◆ STATED GOAL ◆
Copy out lines with the word "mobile" from the material that follows.

◆ MATERIAL ◆
*****

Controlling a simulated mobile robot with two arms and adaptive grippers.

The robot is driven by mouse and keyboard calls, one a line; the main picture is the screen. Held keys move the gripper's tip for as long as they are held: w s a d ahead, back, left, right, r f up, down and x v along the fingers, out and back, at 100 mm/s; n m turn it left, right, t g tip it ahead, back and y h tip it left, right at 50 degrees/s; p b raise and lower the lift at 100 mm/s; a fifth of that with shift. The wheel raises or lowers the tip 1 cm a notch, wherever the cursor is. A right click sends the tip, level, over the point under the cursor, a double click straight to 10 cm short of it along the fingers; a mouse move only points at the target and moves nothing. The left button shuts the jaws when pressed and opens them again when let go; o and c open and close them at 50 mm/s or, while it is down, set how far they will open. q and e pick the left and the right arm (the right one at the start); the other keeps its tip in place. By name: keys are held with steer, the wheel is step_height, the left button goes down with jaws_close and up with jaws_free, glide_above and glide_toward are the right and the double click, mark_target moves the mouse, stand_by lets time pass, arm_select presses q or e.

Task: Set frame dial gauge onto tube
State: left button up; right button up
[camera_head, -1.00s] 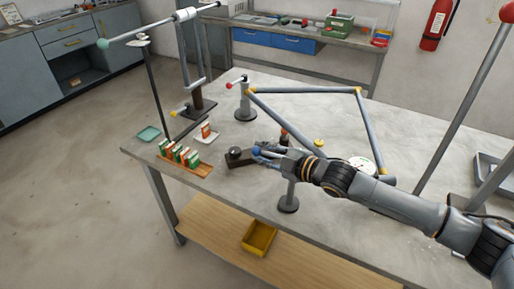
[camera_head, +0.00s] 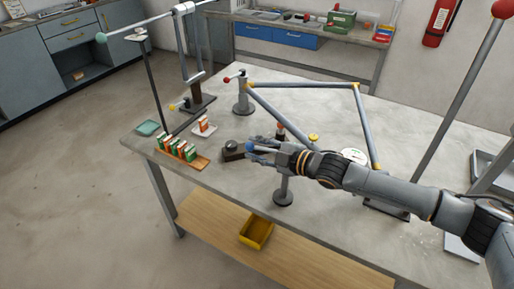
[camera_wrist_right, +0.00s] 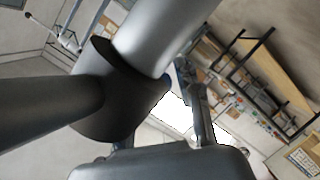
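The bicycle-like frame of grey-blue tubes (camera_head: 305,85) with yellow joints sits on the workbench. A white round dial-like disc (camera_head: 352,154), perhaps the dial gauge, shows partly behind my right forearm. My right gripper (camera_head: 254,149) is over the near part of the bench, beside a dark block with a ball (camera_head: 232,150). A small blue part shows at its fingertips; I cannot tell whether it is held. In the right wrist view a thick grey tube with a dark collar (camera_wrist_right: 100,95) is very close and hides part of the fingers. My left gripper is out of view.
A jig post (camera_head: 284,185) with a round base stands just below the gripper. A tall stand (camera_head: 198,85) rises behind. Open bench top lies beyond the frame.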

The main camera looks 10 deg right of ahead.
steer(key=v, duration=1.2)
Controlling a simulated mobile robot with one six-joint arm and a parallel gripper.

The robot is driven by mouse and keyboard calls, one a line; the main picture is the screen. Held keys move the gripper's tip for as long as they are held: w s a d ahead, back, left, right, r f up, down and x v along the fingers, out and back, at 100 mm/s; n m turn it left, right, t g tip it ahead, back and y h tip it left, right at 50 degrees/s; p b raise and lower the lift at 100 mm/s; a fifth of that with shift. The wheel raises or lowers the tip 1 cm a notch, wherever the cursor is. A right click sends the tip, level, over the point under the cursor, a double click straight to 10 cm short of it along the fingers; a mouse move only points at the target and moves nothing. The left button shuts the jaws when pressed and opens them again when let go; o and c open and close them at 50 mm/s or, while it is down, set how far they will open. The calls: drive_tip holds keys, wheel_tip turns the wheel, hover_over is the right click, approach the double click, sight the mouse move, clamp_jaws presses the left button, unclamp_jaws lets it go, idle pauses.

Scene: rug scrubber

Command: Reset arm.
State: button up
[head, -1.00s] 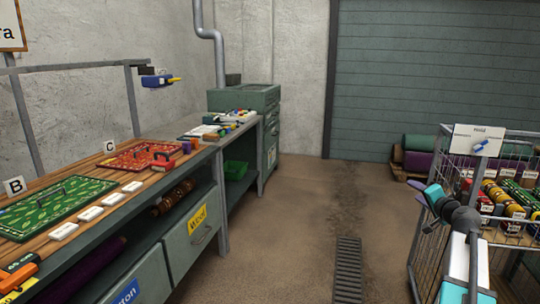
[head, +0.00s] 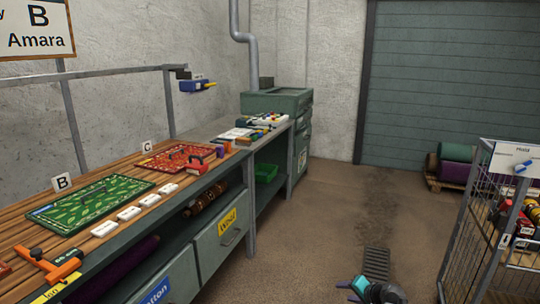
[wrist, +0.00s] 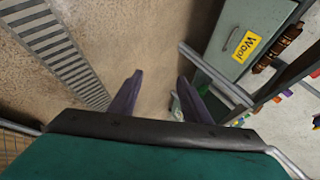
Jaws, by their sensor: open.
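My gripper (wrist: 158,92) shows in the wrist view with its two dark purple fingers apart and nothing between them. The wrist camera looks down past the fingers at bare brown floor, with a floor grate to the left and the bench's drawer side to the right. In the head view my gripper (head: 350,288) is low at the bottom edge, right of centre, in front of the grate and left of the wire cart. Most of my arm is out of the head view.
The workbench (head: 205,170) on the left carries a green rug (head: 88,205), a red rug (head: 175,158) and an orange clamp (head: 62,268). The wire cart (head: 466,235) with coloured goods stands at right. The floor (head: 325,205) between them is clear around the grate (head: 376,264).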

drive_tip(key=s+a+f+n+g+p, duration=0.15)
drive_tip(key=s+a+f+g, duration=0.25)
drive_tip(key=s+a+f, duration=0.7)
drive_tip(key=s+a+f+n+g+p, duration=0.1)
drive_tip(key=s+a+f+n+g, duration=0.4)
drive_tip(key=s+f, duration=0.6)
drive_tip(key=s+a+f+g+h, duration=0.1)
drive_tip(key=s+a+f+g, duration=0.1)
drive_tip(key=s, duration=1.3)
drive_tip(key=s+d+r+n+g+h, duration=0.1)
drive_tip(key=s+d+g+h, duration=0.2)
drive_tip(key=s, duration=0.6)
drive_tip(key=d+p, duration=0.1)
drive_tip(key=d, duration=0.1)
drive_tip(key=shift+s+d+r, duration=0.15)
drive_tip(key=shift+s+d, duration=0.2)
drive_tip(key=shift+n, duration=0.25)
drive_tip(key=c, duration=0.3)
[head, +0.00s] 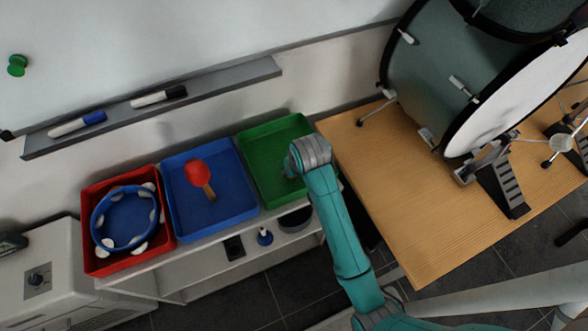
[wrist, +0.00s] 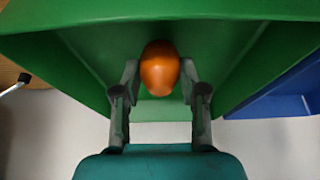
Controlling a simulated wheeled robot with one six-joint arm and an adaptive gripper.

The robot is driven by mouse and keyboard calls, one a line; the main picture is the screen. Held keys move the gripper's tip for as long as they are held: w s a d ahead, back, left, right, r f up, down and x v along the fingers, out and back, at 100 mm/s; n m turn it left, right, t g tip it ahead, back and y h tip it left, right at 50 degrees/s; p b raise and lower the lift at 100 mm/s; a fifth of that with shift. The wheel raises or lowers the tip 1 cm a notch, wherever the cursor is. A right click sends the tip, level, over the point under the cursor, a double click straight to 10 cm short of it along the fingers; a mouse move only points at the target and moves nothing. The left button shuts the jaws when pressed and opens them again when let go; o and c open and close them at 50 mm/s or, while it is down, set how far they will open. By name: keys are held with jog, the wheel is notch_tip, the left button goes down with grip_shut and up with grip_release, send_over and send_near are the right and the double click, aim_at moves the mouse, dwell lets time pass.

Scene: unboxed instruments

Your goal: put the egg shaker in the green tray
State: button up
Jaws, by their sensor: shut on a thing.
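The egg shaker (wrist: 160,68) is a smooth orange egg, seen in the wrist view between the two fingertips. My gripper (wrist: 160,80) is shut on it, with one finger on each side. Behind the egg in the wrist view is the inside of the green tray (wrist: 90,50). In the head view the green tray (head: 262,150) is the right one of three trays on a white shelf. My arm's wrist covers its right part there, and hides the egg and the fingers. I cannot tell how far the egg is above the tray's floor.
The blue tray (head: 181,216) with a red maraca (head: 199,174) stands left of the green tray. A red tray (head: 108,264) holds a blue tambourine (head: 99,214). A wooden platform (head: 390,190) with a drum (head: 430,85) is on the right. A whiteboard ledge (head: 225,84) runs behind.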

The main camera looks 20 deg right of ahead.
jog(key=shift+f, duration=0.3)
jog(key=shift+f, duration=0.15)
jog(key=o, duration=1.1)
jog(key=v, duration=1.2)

*****

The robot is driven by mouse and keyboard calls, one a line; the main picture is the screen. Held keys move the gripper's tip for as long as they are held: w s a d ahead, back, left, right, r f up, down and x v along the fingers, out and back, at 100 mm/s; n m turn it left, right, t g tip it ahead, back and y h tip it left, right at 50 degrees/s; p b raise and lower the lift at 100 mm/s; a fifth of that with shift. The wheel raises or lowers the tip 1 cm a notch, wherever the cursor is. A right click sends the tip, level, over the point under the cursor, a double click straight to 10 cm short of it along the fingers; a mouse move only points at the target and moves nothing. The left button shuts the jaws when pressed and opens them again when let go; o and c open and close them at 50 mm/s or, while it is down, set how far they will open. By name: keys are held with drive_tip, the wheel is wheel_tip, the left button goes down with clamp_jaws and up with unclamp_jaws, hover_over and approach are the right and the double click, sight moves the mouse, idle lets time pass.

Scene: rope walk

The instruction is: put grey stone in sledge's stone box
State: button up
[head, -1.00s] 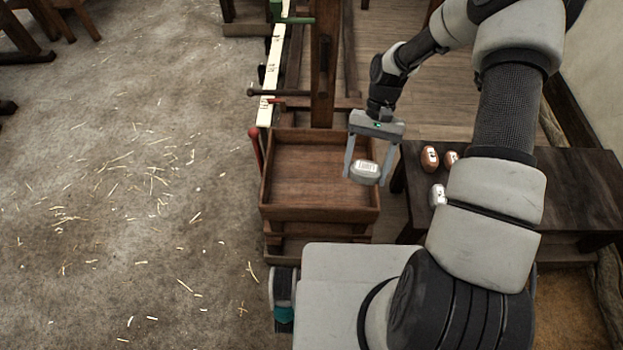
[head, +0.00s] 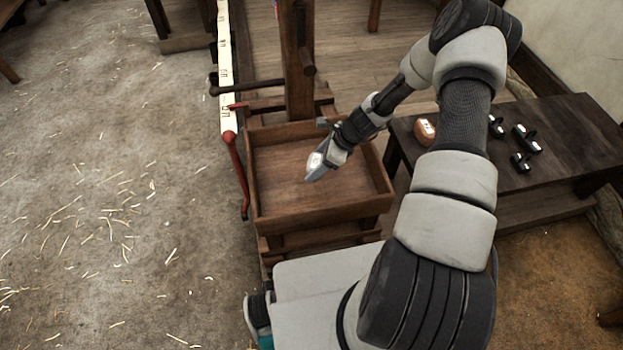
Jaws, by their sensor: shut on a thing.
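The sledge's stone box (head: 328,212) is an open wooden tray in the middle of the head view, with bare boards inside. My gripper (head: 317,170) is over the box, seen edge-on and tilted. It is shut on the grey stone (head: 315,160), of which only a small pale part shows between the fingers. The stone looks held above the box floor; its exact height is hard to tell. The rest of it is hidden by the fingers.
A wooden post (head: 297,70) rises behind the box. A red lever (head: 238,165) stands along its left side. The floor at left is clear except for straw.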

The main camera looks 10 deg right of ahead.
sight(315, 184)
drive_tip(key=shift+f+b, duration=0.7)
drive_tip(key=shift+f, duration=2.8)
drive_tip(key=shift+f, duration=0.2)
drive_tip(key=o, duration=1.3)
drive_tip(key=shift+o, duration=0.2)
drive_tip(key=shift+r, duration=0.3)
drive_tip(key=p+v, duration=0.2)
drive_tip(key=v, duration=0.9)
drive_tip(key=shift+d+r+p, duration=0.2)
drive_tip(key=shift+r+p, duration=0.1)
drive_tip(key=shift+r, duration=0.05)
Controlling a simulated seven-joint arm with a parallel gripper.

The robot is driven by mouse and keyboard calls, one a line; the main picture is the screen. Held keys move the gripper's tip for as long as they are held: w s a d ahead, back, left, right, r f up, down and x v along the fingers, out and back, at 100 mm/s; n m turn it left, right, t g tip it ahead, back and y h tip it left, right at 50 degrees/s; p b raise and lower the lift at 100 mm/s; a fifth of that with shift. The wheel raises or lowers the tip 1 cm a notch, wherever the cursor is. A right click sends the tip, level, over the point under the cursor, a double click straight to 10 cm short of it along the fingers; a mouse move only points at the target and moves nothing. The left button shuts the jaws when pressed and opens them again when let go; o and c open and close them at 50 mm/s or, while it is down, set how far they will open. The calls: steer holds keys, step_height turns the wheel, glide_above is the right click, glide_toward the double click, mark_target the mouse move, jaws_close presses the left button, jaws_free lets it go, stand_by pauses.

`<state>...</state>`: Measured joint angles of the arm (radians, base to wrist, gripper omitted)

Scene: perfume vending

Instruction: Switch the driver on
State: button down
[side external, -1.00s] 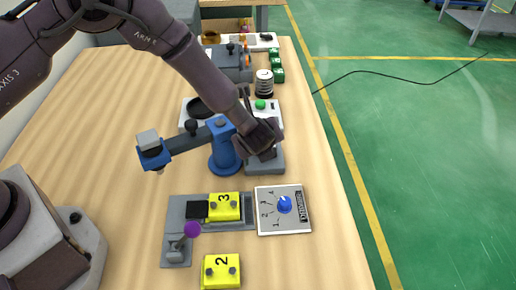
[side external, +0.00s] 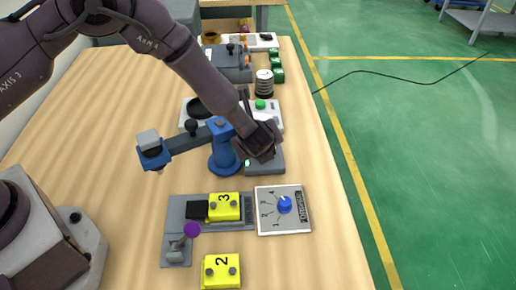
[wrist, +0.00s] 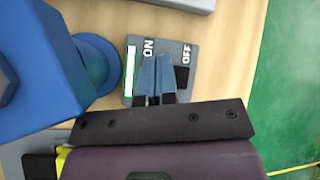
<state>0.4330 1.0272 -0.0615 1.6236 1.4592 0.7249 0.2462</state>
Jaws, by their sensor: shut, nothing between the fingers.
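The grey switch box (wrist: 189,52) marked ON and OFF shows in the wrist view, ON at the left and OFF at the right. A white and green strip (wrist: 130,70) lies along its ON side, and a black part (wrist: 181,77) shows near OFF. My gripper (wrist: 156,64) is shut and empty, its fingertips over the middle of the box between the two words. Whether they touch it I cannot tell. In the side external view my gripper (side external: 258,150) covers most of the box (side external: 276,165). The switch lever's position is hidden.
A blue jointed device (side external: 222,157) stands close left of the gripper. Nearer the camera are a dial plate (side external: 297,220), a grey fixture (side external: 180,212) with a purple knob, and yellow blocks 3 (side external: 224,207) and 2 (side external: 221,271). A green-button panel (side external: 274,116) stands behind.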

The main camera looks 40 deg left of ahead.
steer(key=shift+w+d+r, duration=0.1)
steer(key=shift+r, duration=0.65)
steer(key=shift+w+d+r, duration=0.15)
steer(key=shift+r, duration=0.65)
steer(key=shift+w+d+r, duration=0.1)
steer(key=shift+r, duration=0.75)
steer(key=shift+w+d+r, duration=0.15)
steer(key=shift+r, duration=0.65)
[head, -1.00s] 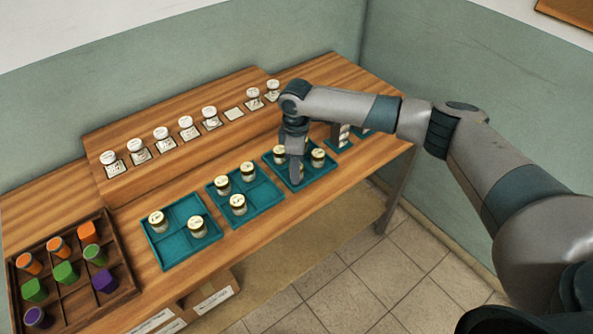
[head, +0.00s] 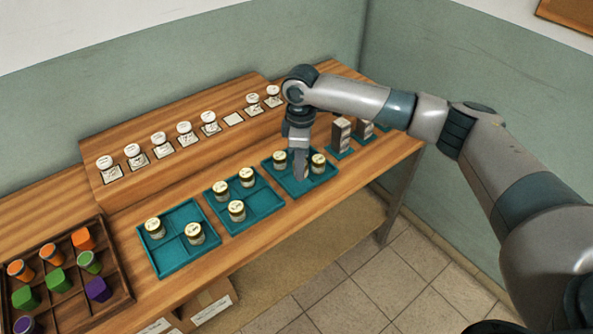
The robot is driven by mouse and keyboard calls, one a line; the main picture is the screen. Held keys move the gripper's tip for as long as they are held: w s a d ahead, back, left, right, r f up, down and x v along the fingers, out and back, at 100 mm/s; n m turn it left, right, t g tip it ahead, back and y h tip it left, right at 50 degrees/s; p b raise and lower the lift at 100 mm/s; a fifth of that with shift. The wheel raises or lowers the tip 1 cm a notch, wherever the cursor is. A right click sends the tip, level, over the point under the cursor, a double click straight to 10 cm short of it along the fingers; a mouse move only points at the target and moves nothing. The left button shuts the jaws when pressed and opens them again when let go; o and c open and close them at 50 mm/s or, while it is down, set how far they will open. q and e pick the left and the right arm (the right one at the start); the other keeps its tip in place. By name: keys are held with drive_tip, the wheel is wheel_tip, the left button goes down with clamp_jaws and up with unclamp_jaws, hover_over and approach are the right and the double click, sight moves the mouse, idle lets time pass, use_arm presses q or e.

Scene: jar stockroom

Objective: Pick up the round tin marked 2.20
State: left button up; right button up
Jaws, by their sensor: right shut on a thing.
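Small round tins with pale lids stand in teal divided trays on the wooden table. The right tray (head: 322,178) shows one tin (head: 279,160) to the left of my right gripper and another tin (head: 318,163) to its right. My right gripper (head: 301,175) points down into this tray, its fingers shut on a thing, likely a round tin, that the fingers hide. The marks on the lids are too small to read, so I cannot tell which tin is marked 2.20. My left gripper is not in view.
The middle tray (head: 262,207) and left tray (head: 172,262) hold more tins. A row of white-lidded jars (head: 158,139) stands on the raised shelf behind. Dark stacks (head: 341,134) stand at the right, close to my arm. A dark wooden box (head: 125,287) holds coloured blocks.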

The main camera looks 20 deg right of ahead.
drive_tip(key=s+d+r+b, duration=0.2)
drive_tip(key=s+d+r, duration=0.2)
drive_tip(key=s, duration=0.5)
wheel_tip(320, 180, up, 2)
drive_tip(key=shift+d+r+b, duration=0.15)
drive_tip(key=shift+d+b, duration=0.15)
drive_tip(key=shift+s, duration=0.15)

*****

◆ ANSWER ◆
Controlling a simulated mobile robot with two arms and adaptive grippers.
Controlling a simulated mobile robot with one six-joint arm and a parallel gripper.

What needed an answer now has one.